[Items listed in a dataset]

....................

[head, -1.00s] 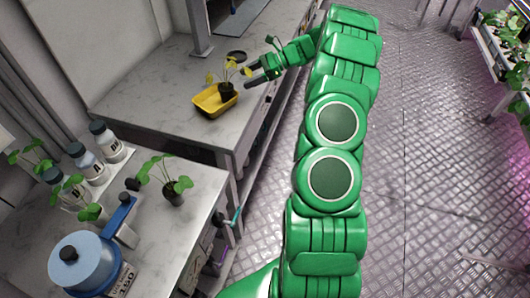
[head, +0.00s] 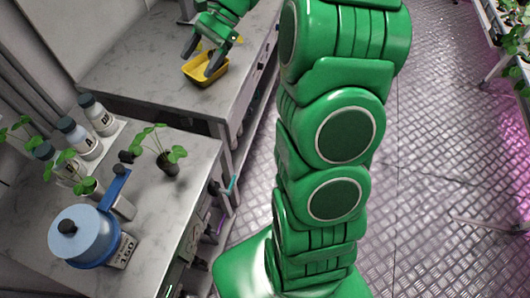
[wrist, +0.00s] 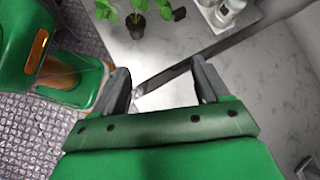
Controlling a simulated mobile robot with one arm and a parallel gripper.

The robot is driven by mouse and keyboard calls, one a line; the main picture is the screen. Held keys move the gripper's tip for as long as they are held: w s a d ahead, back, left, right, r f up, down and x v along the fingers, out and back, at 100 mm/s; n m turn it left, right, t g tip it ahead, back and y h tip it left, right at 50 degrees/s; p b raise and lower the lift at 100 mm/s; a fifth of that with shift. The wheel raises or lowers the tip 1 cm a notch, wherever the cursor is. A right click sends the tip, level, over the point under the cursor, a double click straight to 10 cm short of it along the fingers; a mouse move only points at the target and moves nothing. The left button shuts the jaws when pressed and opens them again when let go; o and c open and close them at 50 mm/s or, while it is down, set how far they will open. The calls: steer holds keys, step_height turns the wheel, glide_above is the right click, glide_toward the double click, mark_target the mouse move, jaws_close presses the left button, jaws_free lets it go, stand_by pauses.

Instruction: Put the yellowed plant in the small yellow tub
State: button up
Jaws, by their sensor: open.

....................

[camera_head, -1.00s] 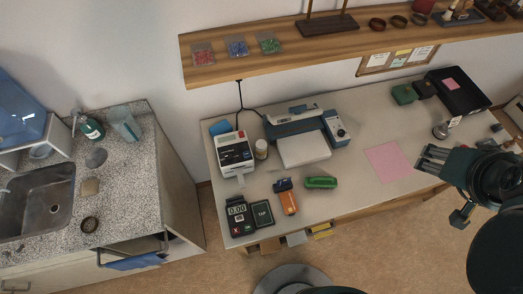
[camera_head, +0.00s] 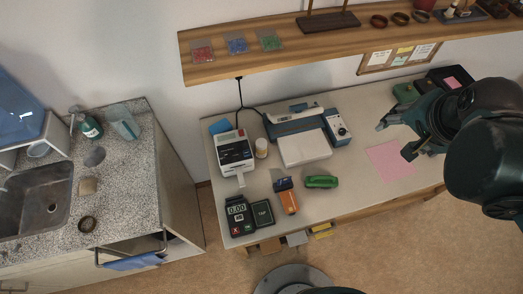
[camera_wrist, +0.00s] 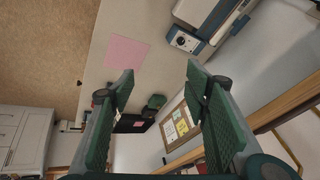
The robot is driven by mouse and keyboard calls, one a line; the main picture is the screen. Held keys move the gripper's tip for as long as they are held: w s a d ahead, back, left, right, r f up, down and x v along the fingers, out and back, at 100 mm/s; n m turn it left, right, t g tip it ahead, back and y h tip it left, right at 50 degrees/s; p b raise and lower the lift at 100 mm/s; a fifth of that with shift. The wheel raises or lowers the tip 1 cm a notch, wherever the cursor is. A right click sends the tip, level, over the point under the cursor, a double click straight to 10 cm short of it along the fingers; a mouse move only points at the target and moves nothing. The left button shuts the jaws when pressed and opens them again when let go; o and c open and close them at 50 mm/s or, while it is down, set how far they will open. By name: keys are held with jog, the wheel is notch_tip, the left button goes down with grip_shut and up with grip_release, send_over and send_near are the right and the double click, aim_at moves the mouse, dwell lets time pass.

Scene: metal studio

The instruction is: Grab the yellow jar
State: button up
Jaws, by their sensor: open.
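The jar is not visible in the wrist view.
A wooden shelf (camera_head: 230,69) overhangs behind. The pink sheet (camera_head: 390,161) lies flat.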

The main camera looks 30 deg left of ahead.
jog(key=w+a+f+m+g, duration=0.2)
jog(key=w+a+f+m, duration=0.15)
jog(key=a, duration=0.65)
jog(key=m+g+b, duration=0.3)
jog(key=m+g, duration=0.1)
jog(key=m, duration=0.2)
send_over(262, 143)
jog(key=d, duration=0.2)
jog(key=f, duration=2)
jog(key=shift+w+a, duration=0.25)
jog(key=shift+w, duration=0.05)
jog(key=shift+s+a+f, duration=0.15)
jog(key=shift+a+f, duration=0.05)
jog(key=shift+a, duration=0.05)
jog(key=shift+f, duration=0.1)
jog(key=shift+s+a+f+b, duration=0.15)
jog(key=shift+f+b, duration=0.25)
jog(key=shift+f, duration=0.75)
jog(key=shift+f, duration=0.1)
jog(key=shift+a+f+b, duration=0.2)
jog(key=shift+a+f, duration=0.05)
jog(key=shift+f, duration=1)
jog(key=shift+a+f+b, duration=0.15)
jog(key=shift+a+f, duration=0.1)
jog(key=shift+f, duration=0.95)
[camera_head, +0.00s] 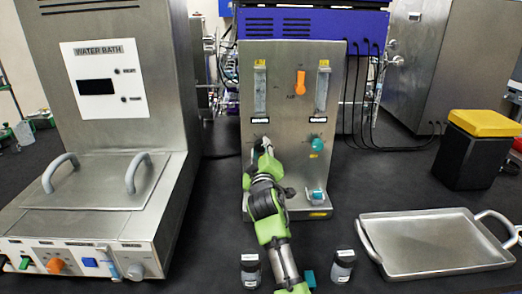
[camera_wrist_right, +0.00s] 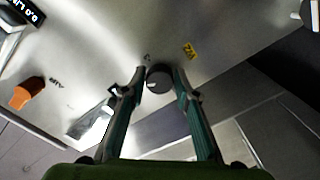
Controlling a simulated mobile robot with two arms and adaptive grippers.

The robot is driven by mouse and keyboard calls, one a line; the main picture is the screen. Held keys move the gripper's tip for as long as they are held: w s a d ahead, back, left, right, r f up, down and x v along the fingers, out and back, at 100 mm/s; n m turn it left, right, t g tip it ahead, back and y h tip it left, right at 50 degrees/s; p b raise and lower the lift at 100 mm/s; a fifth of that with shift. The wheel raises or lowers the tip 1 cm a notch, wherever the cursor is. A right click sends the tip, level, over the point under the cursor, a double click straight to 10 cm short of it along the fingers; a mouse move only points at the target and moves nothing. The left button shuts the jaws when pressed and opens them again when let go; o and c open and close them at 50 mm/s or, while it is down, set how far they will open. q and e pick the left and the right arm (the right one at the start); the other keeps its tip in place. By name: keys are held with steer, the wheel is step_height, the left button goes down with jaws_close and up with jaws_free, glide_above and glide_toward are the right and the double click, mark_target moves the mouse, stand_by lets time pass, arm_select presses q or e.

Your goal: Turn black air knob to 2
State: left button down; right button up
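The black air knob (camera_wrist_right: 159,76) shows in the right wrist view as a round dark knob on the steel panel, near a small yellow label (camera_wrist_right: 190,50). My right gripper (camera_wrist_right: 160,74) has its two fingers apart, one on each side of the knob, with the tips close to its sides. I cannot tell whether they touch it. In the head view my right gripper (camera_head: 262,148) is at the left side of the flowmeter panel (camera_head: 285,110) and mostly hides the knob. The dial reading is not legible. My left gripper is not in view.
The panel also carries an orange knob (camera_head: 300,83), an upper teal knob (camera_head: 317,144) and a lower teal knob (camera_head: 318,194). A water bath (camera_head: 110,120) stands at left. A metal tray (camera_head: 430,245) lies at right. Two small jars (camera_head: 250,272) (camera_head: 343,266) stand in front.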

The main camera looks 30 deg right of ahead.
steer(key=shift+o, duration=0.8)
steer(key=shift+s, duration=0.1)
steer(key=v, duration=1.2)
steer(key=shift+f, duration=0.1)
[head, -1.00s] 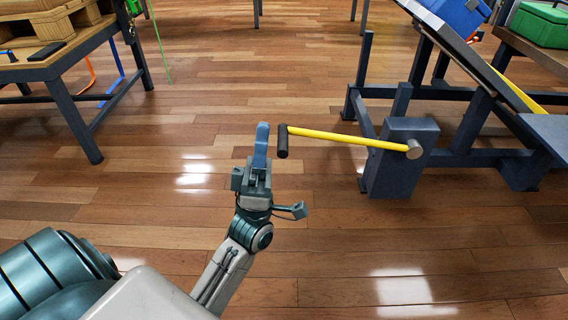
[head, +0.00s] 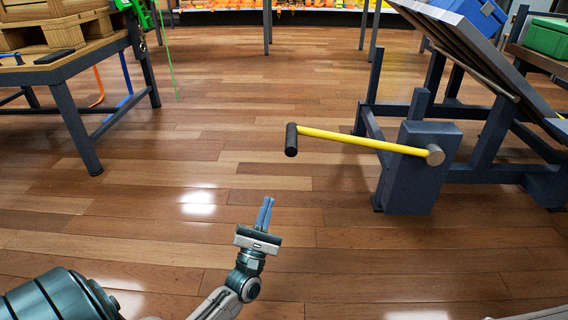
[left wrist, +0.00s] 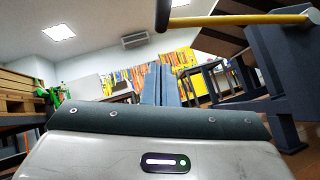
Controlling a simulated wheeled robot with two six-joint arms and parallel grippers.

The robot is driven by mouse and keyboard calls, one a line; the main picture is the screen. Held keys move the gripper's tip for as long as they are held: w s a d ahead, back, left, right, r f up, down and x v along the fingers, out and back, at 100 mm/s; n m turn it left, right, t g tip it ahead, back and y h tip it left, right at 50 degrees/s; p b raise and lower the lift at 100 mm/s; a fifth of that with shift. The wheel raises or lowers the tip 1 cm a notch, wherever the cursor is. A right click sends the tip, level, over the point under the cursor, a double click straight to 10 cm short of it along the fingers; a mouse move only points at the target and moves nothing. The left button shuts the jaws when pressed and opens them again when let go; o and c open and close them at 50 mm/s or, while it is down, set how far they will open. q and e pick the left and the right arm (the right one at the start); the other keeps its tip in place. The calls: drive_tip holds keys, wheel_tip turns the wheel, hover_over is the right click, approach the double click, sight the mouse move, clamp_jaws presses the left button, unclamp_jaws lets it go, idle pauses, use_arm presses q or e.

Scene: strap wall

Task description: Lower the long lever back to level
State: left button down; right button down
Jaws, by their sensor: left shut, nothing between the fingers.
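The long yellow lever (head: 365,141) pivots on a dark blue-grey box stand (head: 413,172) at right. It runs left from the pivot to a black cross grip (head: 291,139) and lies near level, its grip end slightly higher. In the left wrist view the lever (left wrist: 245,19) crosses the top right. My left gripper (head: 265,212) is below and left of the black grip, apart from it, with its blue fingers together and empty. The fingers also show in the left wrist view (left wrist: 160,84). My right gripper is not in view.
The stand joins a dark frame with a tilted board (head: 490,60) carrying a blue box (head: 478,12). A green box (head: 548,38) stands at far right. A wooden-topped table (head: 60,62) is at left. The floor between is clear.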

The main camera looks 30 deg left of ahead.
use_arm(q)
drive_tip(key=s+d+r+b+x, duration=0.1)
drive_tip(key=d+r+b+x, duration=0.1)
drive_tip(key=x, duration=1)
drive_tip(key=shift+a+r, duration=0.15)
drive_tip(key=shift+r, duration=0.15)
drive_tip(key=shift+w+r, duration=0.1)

....................

- WRITTEN TASK -
Copy out the lines that hold "parallel".

- RESPONSE -
Controlling a simulated mobile robot with one arm and a parallel gripper.
Controlling a simulated wheeled robot with two six-joint arms and parallel grippers.

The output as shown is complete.